Thank you in advance!
Best Regards
Xiaoyan,
Since I don't see where anyone has responded to your question, I'm going to assume that since I didn't clearly understand your question, maybe nobody else did. Here are the clarifying questions that come to mind.
Here is what I think you are asking: "How can I get a list of the tables referenced in my triggers?". Obviously one way is to inspect the TRIGGER_BODY for table names. You should start by doing this manually, but if your schema has many triggers it would be nice to do that automatically. From your email, I assume you are pointing out that there are many ways that table names could be disguised in the TRIGGER_BODY. I don't have any magic solution for you, but if this is indeed your situation, perhaps someone else on this list has a script to handle most situations.
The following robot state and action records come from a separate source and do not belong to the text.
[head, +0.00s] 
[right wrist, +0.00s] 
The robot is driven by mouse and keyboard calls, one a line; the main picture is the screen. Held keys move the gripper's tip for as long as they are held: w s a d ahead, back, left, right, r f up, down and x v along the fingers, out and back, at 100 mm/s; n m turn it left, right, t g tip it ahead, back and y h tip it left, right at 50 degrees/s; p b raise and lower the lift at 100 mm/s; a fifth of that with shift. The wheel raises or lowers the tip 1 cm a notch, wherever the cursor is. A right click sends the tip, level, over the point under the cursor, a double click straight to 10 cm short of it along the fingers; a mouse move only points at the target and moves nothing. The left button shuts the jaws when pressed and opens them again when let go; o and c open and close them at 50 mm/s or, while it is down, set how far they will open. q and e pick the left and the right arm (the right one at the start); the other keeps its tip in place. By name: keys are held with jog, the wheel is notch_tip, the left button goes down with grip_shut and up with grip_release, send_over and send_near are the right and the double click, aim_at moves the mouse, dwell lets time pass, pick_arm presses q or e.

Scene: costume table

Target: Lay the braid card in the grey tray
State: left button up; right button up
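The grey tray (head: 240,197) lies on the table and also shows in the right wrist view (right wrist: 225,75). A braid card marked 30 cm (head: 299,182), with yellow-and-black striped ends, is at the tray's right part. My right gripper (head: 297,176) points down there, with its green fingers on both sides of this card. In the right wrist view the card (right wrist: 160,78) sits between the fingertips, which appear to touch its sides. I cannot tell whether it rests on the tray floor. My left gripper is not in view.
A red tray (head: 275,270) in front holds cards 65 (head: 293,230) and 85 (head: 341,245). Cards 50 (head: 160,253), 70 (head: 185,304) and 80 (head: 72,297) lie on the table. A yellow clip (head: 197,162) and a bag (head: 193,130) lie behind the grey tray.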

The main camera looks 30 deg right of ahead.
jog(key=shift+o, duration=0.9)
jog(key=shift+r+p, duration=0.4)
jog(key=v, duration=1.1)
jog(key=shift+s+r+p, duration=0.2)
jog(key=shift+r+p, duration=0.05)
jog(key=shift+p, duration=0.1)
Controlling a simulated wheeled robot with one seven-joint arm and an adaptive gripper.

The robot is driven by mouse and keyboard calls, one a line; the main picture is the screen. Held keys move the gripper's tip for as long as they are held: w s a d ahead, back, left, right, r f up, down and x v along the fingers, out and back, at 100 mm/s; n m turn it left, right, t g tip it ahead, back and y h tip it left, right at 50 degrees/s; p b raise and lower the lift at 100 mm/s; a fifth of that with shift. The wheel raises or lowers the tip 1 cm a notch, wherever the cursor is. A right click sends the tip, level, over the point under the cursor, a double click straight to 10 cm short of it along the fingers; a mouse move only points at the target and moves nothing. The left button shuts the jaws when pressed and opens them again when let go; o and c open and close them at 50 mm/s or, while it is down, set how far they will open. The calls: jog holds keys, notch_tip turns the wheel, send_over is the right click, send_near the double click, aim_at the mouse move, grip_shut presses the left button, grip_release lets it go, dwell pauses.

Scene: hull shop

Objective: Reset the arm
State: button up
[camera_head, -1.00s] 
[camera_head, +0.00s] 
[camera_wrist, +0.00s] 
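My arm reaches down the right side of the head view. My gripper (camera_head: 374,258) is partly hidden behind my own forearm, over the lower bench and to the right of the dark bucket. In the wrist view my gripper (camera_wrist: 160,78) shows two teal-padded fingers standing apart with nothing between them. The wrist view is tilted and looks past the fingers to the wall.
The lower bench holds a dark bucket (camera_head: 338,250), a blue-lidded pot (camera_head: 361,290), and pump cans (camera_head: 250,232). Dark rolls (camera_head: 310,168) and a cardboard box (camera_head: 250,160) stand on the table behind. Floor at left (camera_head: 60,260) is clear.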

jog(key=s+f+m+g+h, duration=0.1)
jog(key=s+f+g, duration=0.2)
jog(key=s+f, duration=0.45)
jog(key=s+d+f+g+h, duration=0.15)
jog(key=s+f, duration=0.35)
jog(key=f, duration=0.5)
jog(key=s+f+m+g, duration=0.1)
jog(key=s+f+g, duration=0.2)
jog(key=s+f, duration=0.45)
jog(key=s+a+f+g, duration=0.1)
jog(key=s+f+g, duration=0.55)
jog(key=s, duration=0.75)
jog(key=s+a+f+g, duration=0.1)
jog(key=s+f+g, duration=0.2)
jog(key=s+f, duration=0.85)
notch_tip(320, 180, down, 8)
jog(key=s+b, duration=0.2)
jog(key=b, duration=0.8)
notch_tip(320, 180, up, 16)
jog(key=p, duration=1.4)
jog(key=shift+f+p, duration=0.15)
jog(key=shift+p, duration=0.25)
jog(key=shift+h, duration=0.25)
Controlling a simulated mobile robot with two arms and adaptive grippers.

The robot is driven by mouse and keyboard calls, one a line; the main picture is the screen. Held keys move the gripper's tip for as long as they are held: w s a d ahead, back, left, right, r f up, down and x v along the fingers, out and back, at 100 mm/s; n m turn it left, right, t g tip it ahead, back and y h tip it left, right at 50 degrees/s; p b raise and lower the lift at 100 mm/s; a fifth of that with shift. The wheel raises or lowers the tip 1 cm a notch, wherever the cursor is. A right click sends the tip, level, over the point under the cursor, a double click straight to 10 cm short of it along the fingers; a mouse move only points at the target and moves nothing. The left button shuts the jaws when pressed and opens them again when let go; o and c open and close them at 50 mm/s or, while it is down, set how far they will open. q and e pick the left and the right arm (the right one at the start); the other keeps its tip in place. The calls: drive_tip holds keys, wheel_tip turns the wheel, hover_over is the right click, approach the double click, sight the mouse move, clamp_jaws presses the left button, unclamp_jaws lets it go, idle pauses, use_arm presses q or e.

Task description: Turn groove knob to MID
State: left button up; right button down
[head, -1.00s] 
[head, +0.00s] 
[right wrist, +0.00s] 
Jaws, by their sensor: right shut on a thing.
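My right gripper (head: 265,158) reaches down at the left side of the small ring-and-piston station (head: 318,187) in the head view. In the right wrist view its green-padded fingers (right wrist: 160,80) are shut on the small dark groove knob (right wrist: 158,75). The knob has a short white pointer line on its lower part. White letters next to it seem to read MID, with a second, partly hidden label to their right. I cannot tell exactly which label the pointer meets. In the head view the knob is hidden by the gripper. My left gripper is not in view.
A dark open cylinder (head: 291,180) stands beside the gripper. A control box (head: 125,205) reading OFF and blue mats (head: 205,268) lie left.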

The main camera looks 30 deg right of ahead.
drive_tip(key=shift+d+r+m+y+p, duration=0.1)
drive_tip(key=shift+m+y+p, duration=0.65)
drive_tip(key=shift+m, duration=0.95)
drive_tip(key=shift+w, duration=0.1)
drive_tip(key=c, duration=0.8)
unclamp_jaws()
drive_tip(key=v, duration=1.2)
The only method I would trust to find every table reference would be to manually analyze every TRIGGER_BODY statement, but if you have many triggers, a script could help find situations you might manually overlook. Typically my simple-minded approach would be to inspect a few TRIGGER_BODY statements, create a simple script to find the obvious tables, then review other triggers to find what my script is overlooking and add more conditions to my script. Or you could teach Perl to parse every SQL statement and then it would be simple. :-) Ultimately it comes down to the number of triggers your schema has and how important it is to find every reference. If anyone else has a better approach, let Xiaoyezi know.